The Company's employees are required to maintain objectivity and inform the President Director of the Company if there is a conflict between his personal interests and the interests of the Company or the client. The Company's employees are prohibited from engaging in personal transactions and are required to avoid conflicts of interest with clients to maintain objectivity in decision making.

  • Information about ownership rights and confidential information

During and after a term of office in the Company, employees are prohibited from leaking information about ownership rights and confidential information about the Company, clients or suppliers to third parties except with the authority of the Company's Directors or other authorized parties based on applicable laws and regulations. The information includes business plans, client lists, employee information, nonpublic information, about clients or technology or systems including software.

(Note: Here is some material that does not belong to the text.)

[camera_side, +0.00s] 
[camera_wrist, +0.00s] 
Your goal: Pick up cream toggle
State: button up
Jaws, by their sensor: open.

  • Media and Mass Publishing

In the case of representatives from the media, local or international, trying to obtain information from employees about the Company, employees are required to report the matter to the Director of Finance. Only designated spokespersons, usually members of the Board of Directors, are entitled to speak on behalf of the Company to the media.

  • Proper Employee Management

The Company is fully committed to providing equal employment opportunities. All employees of the Company are entitled to career development in accordance with their talents and performance. Employees are not permitted to judge a colleague's performance based on ethnicity, nationality, gender, religion or affiliation / special relationship.

  • Harassment and Intimidation

Verbal and written communication inside and outside the office environment must be free from statements that intimidate others. Company employees are prohibited from using the Company's communication system to electronically send texts or images that contain ethnic slurs, racial insults or other comments that can be interpreted as pornography, harassment or insults to others.